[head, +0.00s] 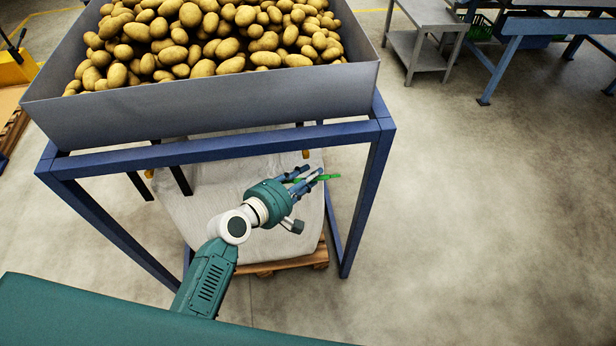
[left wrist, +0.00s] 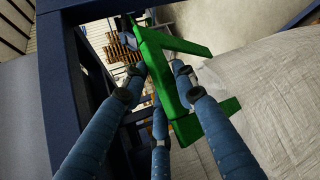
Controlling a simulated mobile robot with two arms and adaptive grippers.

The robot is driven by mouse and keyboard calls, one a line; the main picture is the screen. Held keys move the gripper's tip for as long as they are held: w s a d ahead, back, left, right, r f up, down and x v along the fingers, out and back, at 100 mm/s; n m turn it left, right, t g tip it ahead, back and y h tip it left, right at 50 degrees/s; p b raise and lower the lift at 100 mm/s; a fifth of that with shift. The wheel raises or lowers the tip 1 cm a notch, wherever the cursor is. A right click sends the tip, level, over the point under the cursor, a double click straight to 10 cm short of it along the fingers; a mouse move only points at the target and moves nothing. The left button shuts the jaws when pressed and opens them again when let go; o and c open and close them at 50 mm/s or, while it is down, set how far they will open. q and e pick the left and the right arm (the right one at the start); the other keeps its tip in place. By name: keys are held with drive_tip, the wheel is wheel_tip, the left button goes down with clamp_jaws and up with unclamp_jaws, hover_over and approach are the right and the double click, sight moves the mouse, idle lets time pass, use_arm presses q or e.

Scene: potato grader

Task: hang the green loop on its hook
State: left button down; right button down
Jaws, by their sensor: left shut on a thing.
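The green loop (head: 331,177) shows as a thin green strip at the fingertips of my left gripper (head: 309,180), under the blue frame of the potato hopper. In the left wrist view the green loop (left wrist: 188,112) is large, flat and angular, and tilted. The blue fingers of my left gripper (left wrist: 156,88) are shut on it, and they hide part of it. I cannot clearly make out the hook in either view. My right gripper is not in view.
A grey hopper (head: 215,108) full of potatoes stands on a blue frame (head: 375,165) above my left arm. A pale sack (head: 190,195) on a wooden pallet (head: 290,262) lies below. The blue frame (left wrist: 62,70) is close on the left in the wrist view.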

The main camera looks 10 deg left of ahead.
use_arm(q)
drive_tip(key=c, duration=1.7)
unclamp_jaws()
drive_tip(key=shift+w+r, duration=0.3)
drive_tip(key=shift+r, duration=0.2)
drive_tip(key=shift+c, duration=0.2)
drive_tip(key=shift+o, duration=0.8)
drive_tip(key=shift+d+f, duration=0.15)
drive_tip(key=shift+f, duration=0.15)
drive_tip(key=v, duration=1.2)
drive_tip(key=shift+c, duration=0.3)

**STATED GOAL**: Copy each line holding the word "down" from the listing above.

**REPLY**:
The robot is driven by mouse and keyboard calls, one a line; the main picture is the screen. Held keys move the gripper's tip for as long as they are held: w s a d ahead, back, left, right, r f up, down and x v along the fingers, out and back, at 100 mm/s; n m turn it left, right, t g tip it ahead, back and y h tip it left, right at 50 degrees/s; p b raise and lower the lift at 100 mm/s; a fifth of that with shift. The wheel raises or lowers the tip 1 cm a notch, wherever the cursor is. A right click sends the tip, level, over the point under the cursor, a double click straight to 10 cm short of it along the fingers; a mouse move only points at the target and moves nothing. The left button shuts the jaws when pressed and opens them again when let go; o and c open and close them at 50 mm/s or, while it is down, set how far they will open. q and e pick the left and the right arm (the right one at the start); the other keeps its tip in place. By name: keys are held with drive_tip, the wheel is wheel_tip, the left button goes down with clamp_jaws and up with unclamp_jaws, hover_over and approach are the right and the double click, sight moves the mouse, idle lets time pass, use_arm presses q or e.
State: left button down; right button down

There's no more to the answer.